▶ [Entries shown]:
## begin

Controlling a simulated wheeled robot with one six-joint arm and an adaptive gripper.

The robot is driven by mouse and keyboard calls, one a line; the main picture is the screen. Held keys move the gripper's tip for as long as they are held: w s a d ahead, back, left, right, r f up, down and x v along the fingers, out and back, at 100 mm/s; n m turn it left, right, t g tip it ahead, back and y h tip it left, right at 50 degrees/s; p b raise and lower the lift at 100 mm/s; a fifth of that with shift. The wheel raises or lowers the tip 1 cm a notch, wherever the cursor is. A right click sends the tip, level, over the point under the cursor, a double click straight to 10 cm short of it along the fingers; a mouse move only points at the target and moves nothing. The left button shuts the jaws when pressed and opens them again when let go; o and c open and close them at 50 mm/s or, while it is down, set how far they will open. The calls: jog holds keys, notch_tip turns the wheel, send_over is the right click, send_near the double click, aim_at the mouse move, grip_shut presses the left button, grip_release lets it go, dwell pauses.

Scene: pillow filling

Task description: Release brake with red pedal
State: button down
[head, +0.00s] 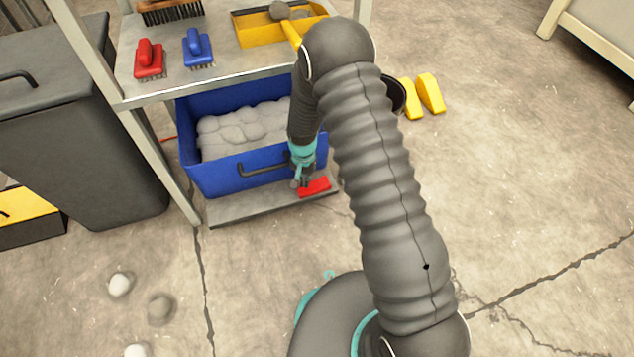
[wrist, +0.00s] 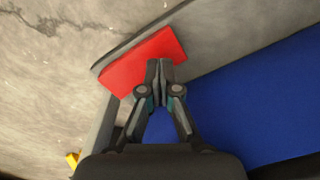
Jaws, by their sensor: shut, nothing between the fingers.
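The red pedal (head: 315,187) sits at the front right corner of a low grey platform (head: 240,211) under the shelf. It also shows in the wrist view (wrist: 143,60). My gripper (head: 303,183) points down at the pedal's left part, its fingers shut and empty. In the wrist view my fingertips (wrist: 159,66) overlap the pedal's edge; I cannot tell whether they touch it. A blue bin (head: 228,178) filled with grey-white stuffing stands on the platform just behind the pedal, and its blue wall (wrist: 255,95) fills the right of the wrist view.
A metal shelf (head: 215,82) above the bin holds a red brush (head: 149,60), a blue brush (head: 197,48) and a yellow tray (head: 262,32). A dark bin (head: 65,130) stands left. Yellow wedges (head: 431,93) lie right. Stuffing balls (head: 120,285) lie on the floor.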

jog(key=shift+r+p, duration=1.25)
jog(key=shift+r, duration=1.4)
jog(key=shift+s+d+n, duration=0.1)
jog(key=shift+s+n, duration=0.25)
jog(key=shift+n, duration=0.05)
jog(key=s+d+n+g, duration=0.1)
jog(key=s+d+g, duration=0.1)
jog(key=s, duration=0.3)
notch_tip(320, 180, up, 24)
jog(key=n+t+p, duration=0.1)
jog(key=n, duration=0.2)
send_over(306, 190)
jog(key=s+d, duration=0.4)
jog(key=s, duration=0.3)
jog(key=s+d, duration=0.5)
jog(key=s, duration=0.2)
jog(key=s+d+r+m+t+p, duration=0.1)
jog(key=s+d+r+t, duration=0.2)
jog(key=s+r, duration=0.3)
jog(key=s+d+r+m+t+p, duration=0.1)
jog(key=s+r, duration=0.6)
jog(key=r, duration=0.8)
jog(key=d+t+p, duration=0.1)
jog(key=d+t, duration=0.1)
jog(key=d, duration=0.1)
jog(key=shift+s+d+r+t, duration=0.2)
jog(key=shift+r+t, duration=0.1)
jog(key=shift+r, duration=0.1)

## end
## begin

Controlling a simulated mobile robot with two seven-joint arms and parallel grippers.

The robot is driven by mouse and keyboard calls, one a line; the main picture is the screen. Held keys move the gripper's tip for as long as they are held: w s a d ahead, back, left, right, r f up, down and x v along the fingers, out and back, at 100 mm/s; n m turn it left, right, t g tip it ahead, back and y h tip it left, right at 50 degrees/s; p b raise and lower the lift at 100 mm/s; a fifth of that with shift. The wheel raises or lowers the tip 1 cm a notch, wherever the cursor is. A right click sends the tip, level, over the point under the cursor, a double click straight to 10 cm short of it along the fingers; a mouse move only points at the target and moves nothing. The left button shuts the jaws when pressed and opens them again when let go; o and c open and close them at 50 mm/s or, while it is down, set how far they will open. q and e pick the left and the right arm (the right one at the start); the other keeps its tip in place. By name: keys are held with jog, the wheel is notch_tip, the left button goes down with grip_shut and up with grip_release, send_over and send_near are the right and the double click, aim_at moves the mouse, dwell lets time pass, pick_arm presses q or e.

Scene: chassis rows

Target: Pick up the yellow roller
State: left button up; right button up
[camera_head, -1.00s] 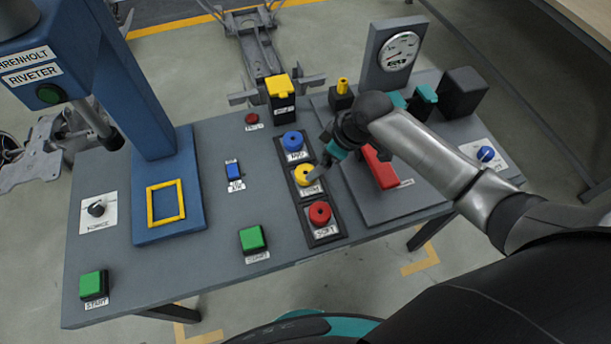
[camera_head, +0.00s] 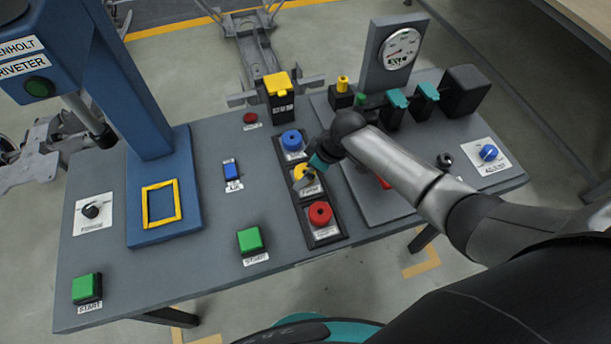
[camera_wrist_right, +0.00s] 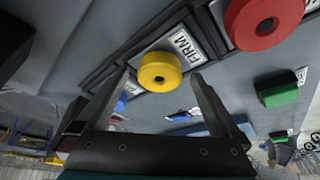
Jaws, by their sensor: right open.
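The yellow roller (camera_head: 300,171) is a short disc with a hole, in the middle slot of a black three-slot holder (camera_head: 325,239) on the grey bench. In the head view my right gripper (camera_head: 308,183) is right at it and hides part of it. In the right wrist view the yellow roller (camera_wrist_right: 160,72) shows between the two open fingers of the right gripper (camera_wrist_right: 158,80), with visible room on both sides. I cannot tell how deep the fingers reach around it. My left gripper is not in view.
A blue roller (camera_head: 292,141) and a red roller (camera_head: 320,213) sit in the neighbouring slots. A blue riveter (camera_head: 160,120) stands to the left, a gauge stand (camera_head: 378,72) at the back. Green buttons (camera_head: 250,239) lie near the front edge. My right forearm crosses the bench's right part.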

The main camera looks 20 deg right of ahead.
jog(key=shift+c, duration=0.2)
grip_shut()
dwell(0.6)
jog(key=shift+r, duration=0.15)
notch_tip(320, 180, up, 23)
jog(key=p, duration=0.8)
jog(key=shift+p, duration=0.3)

## end

▶ [Stated problem]:
Leave the pictures out and print, exactly as written, every line from the one holding "Task description: Release" down to the one holding "[wrist, +0.00s]", both of those included.

▶ [Solution to this task]:
Task description: Release brake with red pedal
State: button down
[head, +0.00s] 
[wrist, +0.00s] 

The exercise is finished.